Auch Michael Theurer, Kreistagsmitglied und Landeschef, feuerte an diesem Abend markige Worte ab: "Ich wehre mich gegen den Mainstream der Hauptstadtmedien. Die jetzt einen Antifaschismus aus Links, SPD und Grün wollen." Andreas Stark, Ortsvorsitzender FDP Freudenstadt, erklärte: "Ich habe Erfurt immer noch nicht verdaut. Es kann nicht sein, dass man die Bürger, die AfD gewählt haben, permanent verurteilt."

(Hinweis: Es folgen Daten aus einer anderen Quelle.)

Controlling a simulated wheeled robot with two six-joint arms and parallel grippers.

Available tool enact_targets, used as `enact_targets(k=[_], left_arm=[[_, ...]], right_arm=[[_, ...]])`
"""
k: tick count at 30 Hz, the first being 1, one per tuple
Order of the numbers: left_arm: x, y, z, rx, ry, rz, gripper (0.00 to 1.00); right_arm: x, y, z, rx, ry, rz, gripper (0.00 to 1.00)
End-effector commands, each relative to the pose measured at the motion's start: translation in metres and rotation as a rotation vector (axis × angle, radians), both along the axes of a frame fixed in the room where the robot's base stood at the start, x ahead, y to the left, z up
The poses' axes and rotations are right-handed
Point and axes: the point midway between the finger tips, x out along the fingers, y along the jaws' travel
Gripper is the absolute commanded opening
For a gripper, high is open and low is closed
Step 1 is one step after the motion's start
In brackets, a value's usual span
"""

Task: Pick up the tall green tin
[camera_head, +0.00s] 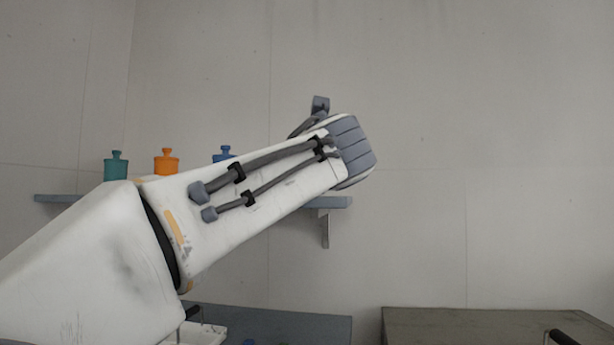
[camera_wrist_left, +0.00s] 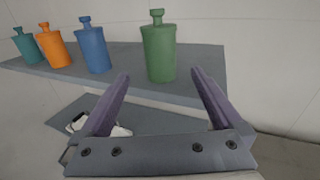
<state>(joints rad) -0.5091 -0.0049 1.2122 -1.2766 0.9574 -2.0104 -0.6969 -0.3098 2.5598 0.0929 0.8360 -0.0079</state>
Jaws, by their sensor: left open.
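The tall green tin (camera_wrist_left: 158,54) stands upright on the wall shelf, near the shelf's right end, in the left wrist view. It has a narrow neck with a wider cap. My left gripper (camera_wrist_left: 158,82) is open, with its two fingers apart and the green tin seen between them, farther off. Nothing is held between the fingers. In the head view my left arm covers the green tin, and the left fingers are hidden behind the arm. My right gripper is in neither view.
On the grey-blue shelf (camera_wrist_left: 205,63), a blue tin (camera_wrist_left: 93,49), an orange tin (camera_wrist_left: 53,48) and a teal tin (camera_wrist_left: 27,47) stand left of the green one. Below are a blue-grey surface (camera_head: 280,325) with a white item (camera_head: 205,334) and a grey-brown tabletop (camera_head: 480,322).

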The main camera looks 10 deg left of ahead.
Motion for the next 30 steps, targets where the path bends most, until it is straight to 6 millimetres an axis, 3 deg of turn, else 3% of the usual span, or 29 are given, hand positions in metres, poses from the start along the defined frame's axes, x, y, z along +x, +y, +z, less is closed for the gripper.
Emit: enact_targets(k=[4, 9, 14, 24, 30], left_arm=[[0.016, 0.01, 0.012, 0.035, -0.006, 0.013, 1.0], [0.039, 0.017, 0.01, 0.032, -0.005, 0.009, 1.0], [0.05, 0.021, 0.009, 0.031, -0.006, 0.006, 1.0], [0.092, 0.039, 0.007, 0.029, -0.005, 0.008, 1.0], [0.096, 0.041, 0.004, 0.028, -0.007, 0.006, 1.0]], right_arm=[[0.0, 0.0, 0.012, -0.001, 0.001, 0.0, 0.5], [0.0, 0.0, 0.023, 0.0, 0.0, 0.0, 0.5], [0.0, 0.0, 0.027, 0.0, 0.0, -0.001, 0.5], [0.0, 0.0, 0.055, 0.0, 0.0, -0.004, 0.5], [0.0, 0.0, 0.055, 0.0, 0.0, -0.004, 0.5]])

So mancher Besucher der Veranstaltung zeigte sich danach baff. Ein Teilnehmer, der nicht namentlich genannt werden möchte, meldete sich einen Tag später in unserer Redaktion: "Ich bin schockiert. Das ist nicht meine liberale Meinung. Das ist nicht mehr meine FDP."

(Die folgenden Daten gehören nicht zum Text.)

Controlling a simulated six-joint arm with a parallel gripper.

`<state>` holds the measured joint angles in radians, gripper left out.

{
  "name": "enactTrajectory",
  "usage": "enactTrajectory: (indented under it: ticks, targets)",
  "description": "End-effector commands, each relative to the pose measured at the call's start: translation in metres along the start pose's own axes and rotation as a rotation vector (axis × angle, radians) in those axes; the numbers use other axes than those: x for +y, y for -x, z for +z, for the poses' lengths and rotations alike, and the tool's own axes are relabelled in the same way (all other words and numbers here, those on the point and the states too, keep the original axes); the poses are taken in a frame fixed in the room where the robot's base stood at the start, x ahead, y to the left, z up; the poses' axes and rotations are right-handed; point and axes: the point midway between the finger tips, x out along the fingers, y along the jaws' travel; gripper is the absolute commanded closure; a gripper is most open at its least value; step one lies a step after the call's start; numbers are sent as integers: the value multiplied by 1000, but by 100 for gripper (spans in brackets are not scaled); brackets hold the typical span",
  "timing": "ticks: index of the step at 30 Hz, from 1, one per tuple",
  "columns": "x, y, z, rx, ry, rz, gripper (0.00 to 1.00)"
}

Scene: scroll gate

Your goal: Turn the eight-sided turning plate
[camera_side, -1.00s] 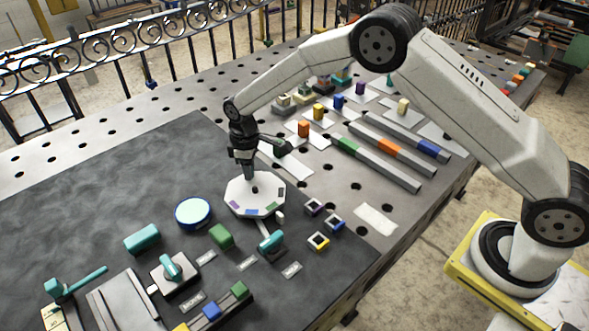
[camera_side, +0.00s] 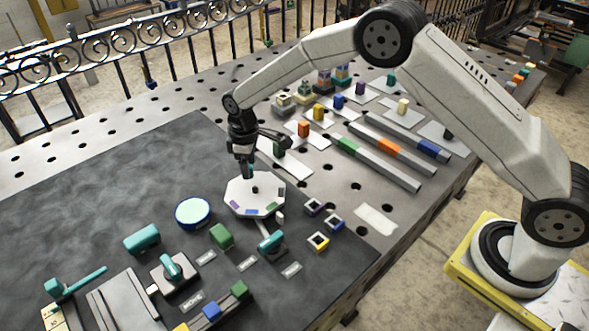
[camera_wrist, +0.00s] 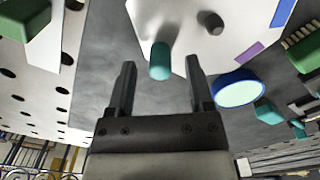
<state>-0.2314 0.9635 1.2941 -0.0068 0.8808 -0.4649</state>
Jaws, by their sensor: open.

Am Tag danach ist Michael Theurer bemüht, die Äußerungen von Wolf einzuordnen. Er selbst sei erst später zur Veranstaltung gekommen, weil er zuvor in Blumberg geredet habe. Er habe die Begrüßung des Kreischefs nicht gehört, aber er sei darüber informiert worden. Für ihn sei klar: "Es darf keine Zusammenarbeit mit der AfD auf allen Ebenen geben – auch auf Kreisebene nicht." AfD-Kreisrat Richard Koch sei beispielsweise zwar ehemaliger FDP-Mann, habe sich aber "radikalisiert", besonders was die Migrationspolitik angehe. "Deshalb allein ist eine Zusammenarbeit auszuschließen."

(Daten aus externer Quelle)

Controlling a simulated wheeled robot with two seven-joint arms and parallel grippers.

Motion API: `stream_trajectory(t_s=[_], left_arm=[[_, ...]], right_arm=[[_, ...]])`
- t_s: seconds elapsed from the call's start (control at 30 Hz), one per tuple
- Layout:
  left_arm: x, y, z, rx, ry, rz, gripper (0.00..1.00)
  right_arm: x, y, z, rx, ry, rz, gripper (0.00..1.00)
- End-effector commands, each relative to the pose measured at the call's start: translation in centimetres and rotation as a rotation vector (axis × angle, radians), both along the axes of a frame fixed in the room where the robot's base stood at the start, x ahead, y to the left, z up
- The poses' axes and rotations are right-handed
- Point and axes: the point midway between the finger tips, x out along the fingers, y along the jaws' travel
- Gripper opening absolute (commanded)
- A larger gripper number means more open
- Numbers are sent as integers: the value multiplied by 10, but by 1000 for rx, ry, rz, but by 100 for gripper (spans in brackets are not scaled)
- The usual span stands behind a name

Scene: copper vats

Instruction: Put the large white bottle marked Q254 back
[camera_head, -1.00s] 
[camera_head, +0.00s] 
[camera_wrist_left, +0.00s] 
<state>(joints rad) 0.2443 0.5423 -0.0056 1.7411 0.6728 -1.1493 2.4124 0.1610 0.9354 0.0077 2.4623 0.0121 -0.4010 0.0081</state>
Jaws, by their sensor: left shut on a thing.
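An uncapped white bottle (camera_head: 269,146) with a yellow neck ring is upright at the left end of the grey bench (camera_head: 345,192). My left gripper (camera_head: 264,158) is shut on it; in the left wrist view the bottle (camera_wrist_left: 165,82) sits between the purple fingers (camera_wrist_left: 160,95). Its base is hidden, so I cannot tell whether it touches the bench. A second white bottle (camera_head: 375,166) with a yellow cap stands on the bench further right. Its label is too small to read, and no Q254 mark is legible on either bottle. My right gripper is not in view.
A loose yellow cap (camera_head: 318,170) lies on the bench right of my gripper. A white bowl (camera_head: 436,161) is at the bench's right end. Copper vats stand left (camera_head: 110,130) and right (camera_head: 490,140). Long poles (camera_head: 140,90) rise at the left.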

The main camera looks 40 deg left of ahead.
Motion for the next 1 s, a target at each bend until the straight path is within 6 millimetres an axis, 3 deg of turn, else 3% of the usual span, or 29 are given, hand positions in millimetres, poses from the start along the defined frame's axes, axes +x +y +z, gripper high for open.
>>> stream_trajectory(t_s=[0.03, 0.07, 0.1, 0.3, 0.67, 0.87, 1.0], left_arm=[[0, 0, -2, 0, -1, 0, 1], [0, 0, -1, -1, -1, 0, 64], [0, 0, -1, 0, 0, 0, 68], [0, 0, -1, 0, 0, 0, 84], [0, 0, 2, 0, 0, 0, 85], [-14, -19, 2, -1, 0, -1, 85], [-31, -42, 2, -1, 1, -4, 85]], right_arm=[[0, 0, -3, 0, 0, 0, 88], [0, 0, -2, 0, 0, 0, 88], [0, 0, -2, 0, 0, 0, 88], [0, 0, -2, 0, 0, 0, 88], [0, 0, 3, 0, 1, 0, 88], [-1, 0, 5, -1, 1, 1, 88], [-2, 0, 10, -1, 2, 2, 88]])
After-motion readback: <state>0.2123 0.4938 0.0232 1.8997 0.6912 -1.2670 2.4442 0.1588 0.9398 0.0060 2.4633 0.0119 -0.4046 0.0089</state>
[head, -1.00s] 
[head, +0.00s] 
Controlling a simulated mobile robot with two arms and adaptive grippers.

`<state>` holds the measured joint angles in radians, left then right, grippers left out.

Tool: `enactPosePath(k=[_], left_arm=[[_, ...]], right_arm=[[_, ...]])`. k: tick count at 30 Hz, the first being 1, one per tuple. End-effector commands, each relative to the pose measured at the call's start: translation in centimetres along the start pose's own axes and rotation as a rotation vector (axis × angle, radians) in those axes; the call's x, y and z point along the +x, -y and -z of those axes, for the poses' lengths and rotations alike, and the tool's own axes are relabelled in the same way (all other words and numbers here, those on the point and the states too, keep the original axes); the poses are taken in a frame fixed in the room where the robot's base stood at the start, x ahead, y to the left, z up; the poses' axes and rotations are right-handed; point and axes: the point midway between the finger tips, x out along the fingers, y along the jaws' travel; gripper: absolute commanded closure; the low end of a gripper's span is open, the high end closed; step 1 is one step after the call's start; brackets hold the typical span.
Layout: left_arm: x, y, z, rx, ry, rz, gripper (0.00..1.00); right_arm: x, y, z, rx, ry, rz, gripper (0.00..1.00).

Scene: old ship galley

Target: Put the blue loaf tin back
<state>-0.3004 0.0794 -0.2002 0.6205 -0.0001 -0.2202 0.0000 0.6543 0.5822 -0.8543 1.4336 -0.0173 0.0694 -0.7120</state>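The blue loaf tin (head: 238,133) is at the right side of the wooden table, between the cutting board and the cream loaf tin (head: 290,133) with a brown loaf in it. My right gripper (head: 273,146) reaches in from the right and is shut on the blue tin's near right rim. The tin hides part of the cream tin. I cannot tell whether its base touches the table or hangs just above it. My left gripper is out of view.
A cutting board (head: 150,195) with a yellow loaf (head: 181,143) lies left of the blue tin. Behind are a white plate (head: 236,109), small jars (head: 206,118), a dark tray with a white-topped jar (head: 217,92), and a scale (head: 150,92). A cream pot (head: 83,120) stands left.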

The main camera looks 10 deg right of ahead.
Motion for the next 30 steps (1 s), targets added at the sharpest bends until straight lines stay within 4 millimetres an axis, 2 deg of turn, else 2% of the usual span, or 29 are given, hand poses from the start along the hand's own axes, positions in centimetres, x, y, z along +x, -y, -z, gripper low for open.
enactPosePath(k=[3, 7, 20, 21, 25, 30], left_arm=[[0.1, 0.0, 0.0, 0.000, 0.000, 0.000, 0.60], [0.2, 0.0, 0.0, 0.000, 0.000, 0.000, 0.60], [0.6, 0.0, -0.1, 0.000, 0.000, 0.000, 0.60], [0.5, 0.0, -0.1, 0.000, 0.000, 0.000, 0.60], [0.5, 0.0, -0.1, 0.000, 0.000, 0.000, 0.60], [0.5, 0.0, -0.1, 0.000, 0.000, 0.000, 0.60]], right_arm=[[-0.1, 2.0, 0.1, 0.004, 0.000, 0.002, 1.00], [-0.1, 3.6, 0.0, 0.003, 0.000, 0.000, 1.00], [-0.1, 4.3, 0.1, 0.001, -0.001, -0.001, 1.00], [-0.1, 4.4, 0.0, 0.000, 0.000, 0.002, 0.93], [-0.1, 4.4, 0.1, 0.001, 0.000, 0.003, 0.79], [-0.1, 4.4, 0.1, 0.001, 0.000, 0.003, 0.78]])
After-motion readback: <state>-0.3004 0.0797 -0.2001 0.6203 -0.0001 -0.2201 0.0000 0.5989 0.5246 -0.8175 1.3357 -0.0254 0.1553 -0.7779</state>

Ist Wolf für ihn als Kreischef nun angezählt? Theurer antwortet: "Die Äußerungen sind unglücklich. Wir werden im Kreisvorstand über dieses Thema sprechen." Für ihn stehe außer Frage, dass sein Parteikollege "fest auf dem Fundament der FDP steht".

Ebenfalls vor Ort war auch Landtagsabgeordneter Timm Kern, der sich an diesem Abend am deutlichsten von der AfD distanzierte. "Ich habe da eine andere Position als Ernst Wolf. Ich selbst stehe für eine klare Abgrenzung gegenüber der AfD."

Doch wie beurteilen andere FDP-Politiker den politischen Aschermittwoch der FDP in Horb? Die Bundes-FDP reagierte auf unsere Anfrage bisher nicht, dafür aber der Altliberale und ehemalige Bundesinnenminister Gerhart Baum, der in der Debatte nach den Geschehnissen in Thüringen zu den schärfsten Kritikern seiner eigenen Partei gehört. Erstaunliche Worte in Horb? Baum antwortet: "Das ist in der Tat erstaunlich und erschreckend. Da wird offenbar ohne ein Wort der Selbstkritik an einer Opferlegende gestrickt. Die Demokraten stehen in großer Mehrheit aus Überzeugung zusammen und nicht weil die Hauptstadtpresse das will. Wer Höcke wählt, wählt einen Mann, der Nazi-Ideologie vertritt. Was soll denn die Kritik an einem angeblichen Antifaschismus von links? Gehört Söder auch dazu?"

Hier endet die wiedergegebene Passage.